El África fantasmal no fue, por lo demás, una iniciación profesionalmente exitosa. Antes bien, condenó a Leiris a una posición marginal en el estamento académico francés. Efectivamente, la recepción de la obra por los grandes nombres de la antropología francesa del momento fue inequívocamente hostil. Mauss calificó su publicación de «inoportuna» y reprochó a Leiris los efectos perjudiciales que el libro tendría en el futuro sobre la colaboración del aparato administrativo colonial con las investigaciones etnográficas. Le acusó, además, de falta de rigor científico y le tachó de «literaturero». Las heridas que el libro abrió en Griaule, el jefe de la misión, que, por sus trabajos entre los dogon, se convertiría con el tiempo en autoridad nacional máxima sobre religión, mitología y simbolismo africanos, nunca cicatrizaron. Leiris, que en un principio se había comprometido a mostrarle las pruebas de imprenta, nunca lo hizo. Sin duda, pesó en esta decisión la certeza de que su antiguo jefe le obligaría a cambiar o suprimir numerosos pasajes. Tras la aparición del libro, la ruptura entre ambos fue inmediata. Al igual que a Mauss, a Griaule, según dijo, le enfureció el modo en que Leiris había comprometido el futuro de las investigaciones de campo en el África colonial. A él, sin embargo, el relato de Leiris le tocaba bastante más de cerca. En efecto, Griaule es en el libro protagonista de numerosas peripecias, no siempre afortunadas. La dedicatoria de la primera edición, «a mi amigo Marcel Griaule», un débil gesto apaciguador, pronto quedó caduca y de­sa­pareció en sucesivas ediciones.

Para los no especialistas, en cualquier caso, tendrá aún más interés el modo en que Leiris se inicia en El África fantasmal como escritor. La prosa del libro es de una frescura incomparable. Parte del secreto reside en la cercanía entre las vivencias y el momento de la escritura. El cotejo del texto publicado con los cuadernos de campo originales no deja lugar a dudas. Con la salvedad de las obligadas correcciones, por un lado, y del aligeramiento de algunos relatos de casos de posesión en Etiopía excesivamente tediosos, por otro, el autor permanece fiel a esos cuadernos hasta la literalidad. Lo cual no quiere decir, ni mucho menos, que no pensara en su publicación mientras los escribía. Al contrario, como él mismo confiesa al lector, «desde el principio, he luchado contra un veneno: la idea de la publicación». Desde muy pronto –lo sabemos por las cartas que escribió a su mujer durante el viaje– Leiris tiene clara conciencia del valor del texto, decide escribir en papel calco en prevención de una posible pérdida, y advierte a su mujer frente a la tentación de irse de la lengua sobre el contenido de sus páginas. El contacto con la editorial, a través de Malraux, por ejemplo, se fragua al poco de llegar la misión a Etiopía.

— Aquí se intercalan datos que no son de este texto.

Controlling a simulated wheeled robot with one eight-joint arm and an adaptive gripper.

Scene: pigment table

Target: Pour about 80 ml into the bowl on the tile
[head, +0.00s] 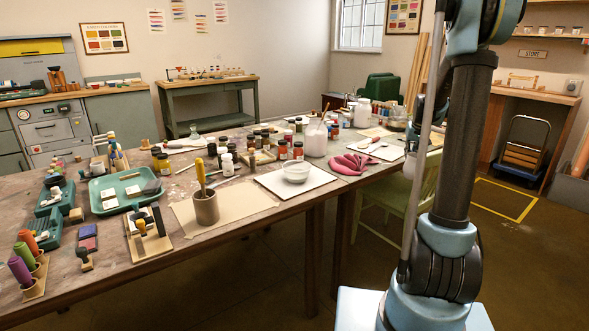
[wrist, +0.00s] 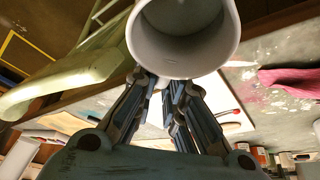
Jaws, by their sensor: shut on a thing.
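A small glassy, pale bowl (head: 296,172) stands upright on a white square tile (head: 268,181) near the table's front edge in the head view. I cannot make out any liquid in it. In the wrist view my gripper (wrist: 168,85) is shut on a pale grey-white round vessel (wrist: 232,30), whose open mouth shows at the top. Its contents cannot be made out. In the head view my arm largely hides the gripper, to the right of the bowl and apart from it. The bowl is not visible in the wrist view.
A pink cloth (head: 353,163) and a white board (head: 385,151) with utensils lie right of the tile. Jars (head: 282,150) and a white container (head: 316,139) stand behind the bowl. A brown pot (head: 206,208) stands left. A green chair (head: 425,190) is at the table's front.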

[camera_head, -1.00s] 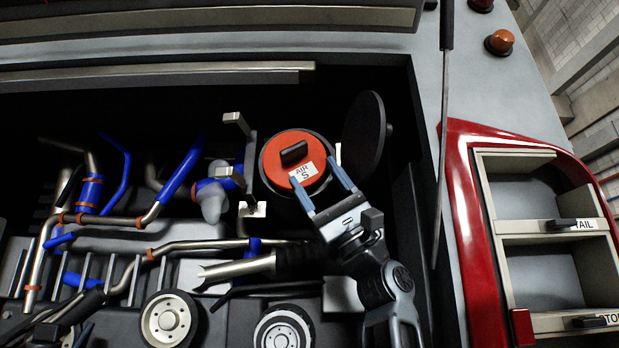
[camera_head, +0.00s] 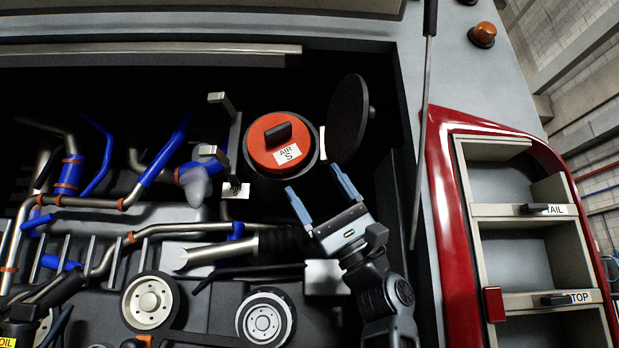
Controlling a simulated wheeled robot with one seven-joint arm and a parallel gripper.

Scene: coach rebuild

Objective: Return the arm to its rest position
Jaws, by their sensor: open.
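My gripper (camera_head: 320,198) is open and empty, its two blue fingers spread and pointing up and to the left. It is in front of the engine bay, below and to the right of a black canister with a red-orange cap (camera_head: 277,141). The cap has a black handle bar and a label reading "AIR S". The fingertips appear apart from the cap. My arm runs down from the gripper to the lower edge of the view.
A round black lid (camera_head: 347,118) stands open right of the canister. Blue and metal pipes (camera_head: 165,157) and pulleys (camera_head: 151,302) fill the bay's left. A red-framed shelf unit (camera_head: 455,230) stands at the right, with labels "TAIL" and "TOP". A grey post (camera_head: 422,130) rises between.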

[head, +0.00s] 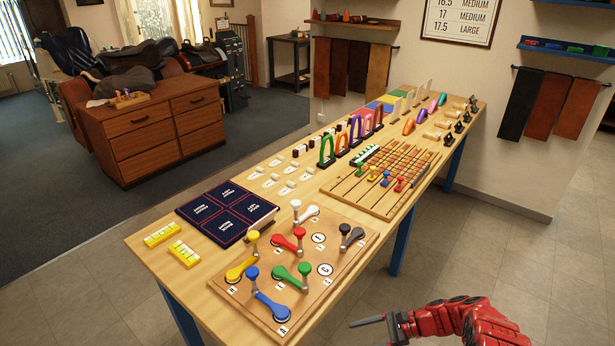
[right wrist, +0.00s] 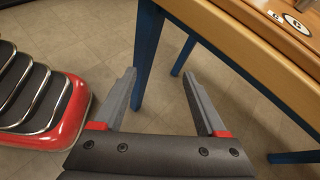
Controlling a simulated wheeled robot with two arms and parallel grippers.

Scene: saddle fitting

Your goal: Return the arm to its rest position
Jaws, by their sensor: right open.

La frescura, tal vez, deba algo también a su paso por Documents, la revista de la que Bataille quiso hacer «una máquina de guerra contra las ideas recibidas». Pero, por encima de todo, lo que se deja sentir en el texto es la huella del carácter inconformista de un outsider. Se buscarán antecedentes en vano. Sencillamente, la literatura en lengua francesa no conocía nada semejante. Piénsese, por ejemplo, en la comparación más obvia: los diarios del viaje de André Gide al África subsahariana. Publicados apenas tres años antes del comienzo de la misión Dakar-Yibuti, Viaje al Congo y El regreso del Chad tuvieron en su momento, por su denuncia de la explotación colonial europea en tierras africanas, un impacto considerableAndré Gide, Viaje al Congo, trad. de Marga Latorre, Barcelona, Península, 2004; Le retour du Tchad, París, Gallimard, 1928.. Además, permitieron a Gide inventarse a sí mismo como conciencia nacional e intelectual público, papeles en los que Regreso de la Unión Soviética, en 1936, y los Diarios, a partir de 1939, supondrían la confirmación. Leiris, como es lógico, y según nos cuenta en El África fantasmal, había leído los diarios africanos de Gide. Sin embargo, a pesar de ello y de la cercanía en el tiempo de ambos textos, el tono no puede ser más dispar. No es que Gide le vaya a la zaga a Leiris en la consignación de apreciaciones subjetivas. El lector acaba sabiendo más de lo que seguramente le gustaría sobre los problemas gástricos, los cambios de humor y otras aflicciones que padecen durante el viaje tanto Gide como su compañero, Marc Allégret. La diferencia estriba en sus distintas maneras de mirar el mundo. La voz de Gide, que tiende a tomarse a sí mismo demasiado en serio, suena impostada, grandilocuente y púdica frente al lenguaraz e irreverente Leiris.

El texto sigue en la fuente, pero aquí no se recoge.